Dans un premier temps, l’immigration s’est développée dès 1860 en raison de la crise économique qui touchait l’ensemble de l’Empire ottoman. Entre 1865 et 1878, un premier groupe est parti de Syrie[14]. Bien après cela, il s’agissait de fuir les combats que le Liban a connus après 1939-1945 et lors de la guerre civile de 1975[15] et ensuite de trouver une solution devant la crise économique qui s’est installée dans le pays, sans grandes perspectives pour la population des plus jeunes en particulier. Ils sont partis de Haiffa, de Tripoli ou de Beyrouth. Selon Sakalha[16], les Arabes seraient actuellement 18 millions en Amérique Latine.

La méthodologie et les analyses

Les aspects les plus significatifs de cette recherche seront exposés ci-après. Une première partie reprend les questions méthodologiques en précisant les caractéristiques les plus importantes de la démarche suivie. La deuxième partie présente les conclusions essentielles qui résultent du « corpus » à partir des éléments qui sont apparus comme les plus évidents pour orienter cette recherche. Pour les analyser, ces éléments, issus de différents entretiens, sont classés en fonction du statut générationnel des groupes de témoins, à savoir : horizontalement, les groupes intra-générationnels (les femmes de la même génération) et, verticalement, les groupes intergénérationnels.

La réflexion se porte d’abord sur la construction de l’identité sociale de genre de ces femmes musulmanes, qui est à la fois très riche et problématique puisque plusieurs facteurs, inévitablement reliés entre eux, agissent : par exemple, le vécu de l’immigration et ses effets. Cela implique la culture libanaise d’une façon générale : la langue, la façon de s’habiller, les habitudes à table, la famille et la religion musulmane d’origine. C’est aussi la culture et la religion qui définissent une appartenance et des devoirs particuliers.

L’approfondissement a été le but de cette recherche et des réponses ont été trouvées à l’issu d’une méthode d’approche biographique. Le terme de biographie est, de fait, porteur d’une ambiguïté constructive et féconde : la biographie, c’est la vie même d’un individu singulier entendu dans son parcours temporel, historique, mais c’est aussi — et d’abord, si l’on s’en tient à l’étymologie — l’écriture de cette vie, sa reconstruction narrative, son récit[17].

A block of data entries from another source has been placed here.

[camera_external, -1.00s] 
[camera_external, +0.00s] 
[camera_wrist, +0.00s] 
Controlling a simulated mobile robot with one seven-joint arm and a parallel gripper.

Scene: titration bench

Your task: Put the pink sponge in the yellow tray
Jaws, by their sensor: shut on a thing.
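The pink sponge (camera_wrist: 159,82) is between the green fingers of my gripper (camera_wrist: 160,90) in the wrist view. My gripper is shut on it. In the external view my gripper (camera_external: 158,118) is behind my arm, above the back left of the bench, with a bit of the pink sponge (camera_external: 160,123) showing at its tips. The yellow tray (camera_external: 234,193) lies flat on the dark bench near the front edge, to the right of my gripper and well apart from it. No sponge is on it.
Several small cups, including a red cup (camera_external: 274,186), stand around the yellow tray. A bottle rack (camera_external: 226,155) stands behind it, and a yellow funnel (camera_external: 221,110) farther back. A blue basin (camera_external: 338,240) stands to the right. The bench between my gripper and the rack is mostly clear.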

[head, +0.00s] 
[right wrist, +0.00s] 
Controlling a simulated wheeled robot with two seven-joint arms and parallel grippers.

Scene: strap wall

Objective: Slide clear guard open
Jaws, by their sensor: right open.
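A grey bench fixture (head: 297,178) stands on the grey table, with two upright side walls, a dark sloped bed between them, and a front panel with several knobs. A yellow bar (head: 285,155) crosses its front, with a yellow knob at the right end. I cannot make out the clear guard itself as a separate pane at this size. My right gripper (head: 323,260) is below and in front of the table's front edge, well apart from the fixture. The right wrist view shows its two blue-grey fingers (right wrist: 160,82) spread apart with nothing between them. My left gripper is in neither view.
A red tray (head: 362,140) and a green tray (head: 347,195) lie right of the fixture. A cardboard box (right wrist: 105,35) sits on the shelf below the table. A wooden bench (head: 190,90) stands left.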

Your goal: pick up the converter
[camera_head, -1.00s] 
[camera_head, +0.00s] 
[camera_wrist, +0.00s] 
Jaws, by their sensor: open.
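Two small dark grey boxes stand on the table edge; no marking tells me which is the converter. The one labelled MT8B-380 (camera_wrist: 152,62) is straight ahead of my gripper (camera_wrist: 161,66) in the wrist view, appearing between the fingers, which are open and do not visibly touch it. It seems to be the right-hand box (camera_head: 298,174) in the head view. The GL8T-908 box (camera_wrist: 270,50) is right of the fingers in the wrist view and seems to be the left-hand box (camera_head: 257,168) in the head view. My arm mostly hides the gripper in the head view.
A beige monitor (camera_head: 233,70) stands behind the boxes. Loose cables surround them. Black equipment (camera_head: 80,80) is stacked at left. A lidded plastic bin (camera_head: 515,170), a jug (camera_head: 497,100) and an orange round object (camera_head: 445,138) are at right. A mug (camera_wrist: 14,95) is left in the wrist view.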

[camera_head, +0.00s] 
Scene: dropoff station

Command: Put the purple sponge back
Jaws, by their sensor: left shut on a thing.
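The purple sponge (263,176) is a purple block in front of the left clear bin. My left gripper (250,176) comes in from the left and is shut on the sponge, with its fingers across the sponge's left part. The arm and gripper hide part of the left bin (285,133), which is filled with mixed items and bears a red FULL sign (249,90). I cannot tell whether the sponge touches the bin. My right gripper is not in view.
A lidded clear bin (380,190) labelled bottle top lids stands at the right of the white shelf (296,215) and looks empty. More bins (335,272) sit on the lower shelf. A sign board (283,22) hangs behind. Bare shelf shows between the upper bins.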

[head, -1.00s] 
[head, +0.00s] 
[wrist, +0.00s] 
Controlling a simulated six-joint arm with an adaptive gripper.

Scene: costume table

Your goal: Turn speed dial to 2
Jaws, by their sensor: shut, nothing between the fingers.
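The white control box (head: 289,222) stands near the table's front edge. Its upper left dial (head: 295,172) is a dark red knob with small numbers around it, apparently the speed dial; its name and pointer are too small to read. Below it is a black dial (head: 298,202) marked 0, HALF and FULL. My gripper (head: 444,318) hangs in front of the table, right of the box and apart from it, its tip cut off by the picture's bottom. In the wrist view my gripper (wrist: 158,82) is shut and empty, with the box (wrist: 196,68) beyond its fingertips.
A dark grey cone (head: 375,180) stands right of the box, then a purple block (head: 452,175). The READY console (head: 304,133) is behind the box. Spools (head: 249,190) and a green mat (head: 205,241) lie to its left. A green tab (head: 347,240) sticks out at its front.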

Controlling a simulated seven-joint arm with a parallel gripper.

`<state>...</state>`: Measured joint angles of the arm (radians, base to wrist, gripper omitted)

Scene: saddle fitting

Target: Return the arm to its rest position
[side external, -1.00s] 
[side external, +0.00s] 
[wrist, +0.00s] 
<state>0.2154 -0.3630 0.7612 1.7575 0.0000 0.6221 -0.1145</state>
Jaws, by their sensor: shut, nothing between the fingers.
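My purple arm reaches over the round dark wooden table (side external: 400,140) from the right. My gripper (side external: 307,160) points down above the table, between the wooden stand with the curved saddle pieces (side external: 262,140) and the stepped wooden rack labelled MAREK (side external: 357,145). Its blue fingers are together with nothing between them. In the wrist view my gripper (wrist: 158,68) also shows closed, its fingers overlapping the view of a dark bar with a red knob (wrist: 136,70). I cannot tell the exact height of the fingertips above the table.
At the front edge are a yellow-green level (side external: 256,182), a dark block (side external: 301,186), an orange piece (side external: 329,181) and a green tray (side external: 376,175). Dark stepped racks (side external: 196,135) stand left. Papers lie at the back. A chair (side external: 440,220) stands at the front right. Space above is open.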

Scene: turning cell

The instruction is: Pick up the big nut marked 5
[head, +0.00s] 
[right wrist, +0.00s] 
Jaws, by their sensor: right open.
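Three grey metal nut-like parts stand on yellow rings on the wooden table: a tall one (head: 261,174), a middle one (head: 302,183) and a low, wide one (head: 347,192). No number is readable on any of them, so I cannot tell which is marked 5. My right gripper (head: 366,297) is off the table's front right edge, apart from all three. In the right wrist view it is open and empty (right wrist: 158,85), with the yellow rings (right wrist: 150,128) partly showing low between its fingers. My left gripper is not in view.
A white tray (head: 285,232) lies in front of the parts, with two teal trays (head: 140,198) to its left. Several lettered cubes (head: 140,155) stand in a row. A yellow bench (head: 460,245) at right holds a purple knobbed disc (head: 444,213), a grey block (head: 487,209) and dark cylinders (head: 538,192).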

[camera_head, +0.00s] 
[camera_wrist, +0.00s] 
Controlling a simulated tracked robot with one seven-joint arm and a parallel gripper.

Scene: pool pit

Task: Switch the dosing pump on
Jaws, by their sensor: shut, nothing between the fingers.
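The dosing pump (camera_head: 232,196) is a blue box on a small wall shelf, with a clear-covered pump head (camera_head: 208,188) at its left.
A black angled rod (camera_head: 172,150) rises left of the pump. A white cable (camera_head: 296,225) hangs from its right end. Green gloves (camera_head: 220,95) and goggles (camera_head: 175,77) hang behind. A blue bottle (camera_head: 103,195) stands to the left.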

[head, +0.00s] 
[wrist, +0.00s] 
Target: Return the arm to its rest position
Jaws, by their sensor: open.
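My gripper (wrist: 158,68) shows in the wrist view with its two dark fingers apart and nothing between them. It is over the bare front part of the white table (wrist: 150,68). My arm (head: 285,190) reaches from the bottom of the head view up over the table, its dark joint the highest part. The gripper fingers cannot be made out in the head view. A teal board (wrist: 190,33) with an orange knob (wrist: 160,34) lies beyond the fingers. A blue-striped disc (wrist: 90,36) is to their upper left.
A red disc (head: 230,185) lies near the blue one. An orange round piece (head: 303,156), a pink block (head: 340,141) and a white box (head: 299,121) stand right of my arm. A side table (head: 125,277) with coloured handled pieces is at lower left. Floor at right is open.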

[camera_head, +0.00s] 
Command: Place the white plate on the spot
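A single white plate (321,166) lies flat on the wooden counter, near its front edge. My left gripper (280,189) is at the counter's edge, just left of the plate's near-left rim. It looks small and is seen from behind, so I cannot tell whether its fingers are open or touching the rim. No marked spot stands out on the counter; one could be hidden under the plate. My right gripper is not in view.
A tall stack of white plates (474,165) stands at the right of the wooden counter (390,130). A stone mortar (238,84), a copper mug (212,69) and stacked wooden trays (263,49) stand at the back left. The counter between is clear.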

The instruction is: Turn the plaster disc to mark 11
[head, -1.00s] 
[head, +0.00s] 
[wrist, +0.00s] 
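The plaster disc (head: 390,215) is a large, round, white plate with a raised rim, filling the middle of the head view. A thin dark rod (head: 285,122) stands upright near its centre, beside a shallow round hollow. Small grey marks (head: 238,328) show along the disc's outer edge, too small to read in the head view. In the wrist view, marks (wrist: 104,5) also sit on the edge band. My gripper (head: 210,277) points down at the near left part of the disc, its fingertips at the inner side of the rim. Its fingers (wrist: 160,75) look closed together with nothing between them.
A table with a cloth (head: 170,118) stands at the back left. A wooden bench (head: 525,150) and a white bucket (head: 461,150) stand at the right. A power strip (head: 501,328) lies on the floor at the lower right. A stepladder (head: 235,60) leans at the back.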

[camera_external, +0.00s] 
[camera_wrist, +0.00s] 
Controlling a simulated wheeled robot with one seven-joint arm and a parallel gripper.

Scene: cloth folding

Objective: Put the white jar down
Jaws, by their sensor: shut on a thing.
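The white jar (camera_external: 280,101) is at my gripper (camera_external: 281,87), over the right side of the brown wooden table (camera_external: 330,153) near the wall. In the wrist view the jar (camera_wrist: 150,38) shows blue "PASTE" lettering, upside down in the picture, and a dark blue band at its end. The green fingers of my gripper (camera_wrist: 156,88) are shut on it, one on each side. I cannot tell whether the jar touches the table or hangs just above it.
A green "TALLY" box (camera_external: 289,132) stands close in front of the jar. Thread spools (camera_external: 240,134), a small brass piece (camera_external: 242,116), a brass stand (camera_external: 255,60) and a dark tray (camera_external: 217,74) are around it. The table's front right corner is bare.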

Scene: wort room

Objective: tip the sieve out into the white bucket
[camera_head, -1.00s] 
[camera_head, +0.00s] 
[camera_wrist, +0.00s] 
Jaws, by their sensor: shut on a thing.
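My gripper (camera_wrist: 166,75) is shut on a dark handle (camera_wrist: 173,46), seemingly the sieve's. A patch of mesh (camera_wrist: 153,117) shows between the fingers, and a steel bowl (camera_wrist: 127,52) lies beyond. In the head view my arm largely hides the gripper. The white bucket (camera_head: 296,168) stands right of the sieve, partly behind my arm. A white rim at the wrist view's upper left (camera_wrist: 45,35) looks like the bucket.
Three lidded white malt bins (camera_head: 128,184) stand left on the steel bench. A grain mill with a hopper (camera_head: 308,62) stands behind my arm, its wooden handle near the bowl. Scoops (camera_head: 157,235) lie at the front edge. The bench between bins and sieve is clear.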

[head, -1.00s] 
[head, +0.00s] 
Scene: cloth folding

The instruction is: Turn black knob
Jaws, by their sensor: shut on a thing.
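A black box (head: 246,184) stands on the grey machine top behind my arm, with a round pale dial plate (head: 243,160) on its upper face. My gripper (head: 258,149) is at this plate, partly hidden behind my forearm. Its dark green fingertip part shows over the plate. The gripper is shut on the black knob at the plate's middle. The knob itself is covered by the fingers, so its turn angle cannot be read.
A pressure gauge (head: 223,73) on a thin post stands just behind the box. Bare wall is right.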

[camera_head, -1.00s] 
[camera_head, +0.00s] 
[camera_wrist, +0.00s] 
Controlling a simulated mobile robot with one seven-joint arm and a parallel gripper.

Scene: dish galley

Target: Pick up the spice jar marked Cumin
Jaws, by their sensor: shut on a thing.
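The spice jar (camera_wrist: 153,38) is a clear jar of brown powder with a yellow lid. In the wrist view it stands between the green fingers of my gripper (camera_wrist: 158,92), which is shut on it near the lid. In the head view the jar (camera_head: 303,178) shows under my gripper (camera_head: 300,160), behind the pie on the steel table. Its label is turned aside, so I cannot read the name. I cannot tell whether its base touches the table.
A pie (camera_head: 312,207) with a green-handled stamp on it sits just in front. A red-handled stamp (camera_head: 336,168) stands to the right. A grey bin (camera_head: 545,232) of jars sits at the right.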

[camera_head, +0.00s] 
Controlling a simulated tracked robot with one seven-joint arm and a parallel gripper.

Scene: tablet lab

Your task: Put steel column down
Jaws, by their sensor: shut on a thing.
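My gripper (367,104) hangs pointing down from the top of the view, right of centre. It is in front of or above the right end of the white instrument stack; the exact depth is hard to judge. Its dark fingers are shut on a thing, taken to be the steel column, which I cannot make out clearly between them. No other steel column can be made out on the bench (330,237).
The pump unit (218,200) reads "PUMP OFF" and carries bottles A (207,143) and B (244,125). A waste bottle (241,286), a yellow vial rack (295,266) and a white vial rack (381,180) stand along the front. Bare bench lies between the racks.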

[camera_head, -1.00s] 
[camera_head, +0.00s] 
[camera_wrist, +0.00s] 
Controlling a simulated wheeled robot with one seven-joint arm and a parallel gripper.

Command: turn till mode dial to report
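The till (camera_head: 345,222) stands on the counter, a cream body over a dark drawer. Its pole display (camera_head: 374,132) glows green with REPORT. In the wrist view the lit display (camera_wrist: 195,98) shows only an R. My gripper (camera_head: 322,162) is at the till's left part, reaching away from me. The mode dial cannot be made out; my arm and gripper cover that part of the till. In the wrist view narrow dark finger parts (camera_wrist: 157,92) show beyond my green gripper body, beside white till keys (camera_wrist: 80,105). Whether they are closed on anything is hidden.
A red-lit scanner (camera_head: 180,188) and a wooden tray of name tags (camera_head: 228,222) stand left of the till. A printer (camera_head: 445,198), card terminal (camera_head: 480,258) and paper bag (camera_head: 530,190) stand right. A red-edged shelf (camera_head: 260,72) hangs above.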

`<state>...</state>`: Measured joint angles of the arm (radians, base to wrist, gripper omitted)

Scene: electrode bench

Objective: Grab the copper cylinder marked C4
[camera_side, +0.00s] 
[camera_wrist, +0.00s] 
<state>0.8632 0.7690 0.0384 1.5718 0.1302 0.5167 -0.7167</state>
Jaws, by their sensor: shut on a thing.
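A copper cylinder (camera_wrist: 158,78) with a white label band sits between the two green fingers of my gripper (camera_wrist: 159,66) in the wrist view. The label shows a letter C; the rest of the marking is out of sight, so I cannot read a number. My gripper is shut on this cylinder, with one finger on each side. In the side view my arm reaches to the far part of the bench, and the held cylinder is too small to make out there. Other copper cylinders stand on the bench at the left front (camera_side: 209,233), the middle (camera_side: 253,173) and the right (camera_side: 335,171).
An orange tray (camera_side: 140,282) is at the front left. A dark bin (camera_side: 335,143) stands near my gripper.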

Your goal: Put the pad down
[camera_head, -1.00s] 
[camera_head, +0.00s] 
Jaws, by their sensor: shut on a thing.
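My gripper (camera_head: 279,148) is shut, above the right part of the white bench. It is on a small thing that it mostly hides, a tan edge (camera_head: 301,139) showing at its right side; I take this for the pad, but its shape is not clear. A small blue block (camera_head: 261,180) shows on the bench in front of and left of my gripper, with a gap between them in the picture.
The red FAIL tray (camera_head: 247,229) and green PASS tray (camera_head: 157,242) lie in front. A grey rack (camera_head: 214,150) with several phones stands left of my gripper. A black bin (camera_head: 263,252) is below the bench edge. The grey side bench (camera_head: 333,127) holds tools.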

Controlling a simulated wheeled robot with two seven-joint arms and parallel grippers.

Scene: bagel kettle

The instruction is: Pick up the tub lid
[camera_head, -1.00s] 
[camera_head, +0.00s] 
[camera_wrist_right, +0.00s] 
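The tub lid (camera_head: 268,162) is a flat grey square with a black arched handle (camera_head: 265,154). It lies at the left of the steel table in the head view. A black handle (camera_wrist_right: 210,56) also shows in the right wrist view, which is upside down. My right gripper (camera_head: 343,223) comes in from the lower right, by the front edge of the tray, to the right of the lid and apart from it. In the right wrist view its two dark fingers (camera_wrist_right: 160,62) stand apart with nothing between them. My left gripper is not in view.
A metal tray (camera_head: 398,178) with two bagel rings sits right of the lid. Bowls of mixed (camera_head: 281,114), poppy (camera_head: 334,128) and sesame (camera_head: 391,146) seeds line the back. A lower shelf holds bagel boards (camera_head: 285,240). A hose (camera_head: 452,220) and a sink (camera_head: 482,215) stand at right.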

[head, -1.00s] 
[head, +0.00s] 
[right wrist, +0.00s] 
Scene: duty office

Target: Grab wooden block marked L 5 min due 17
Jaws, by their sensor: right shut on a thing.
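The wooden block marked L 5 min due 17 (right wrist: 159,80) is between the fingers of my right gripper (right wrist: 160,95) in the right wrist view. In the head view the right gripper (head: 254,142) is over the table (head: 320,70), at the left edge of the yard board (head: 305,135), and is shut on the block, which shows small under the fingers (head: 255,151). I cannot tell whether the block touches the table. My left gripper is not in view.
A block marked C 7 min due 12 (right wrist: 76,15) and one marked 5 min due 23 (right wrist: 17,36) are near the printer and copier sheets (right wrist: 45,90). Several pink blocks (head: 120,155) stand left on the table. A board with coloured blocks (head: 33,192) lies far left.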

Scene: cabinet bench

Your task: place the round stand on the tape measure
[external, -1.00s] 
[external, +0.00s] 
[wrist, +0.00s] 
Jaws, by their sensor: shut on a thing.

En assumant une méthodologie empirique, il a été possible de structurer le travail avec la flexibilité nécessaire pour récolter les meilleurs résultats sans risquer de perdre l’objectivité, qui est la base de la connaissance et, principalement, de la fiabilité des résultats. À la réussite de cela, l’attitude de « chercheur en mouvement » contribue énormément, c’est-à-dire une attitude qui s’appuie sur des réflexions méthodologiques, une attitude qui conçoit que les récits ne seront pas écoutés sans que le chercheur accède à une perception de la dynamique propre de la vie en train de se raconter. De cette façon, j’ai vu que les femmes libanaises ont eu beaucoup à raconter et que mon rôle a pu se limiter, « seulement » à les motiver, avec l’espoir de faire venir à la surface, le « matériel » le plus significatif qu’elles ont gardé de toute leur expérience d’immigrante. Mais la recherche a encore été au delà, car elle a fait s’éveiller, au cours de plusieurs entretiens, la volonté d’une reconstruction, se donnant comme paradigme l’interprétation que la « construction de vie se fait en la reconstruisant ».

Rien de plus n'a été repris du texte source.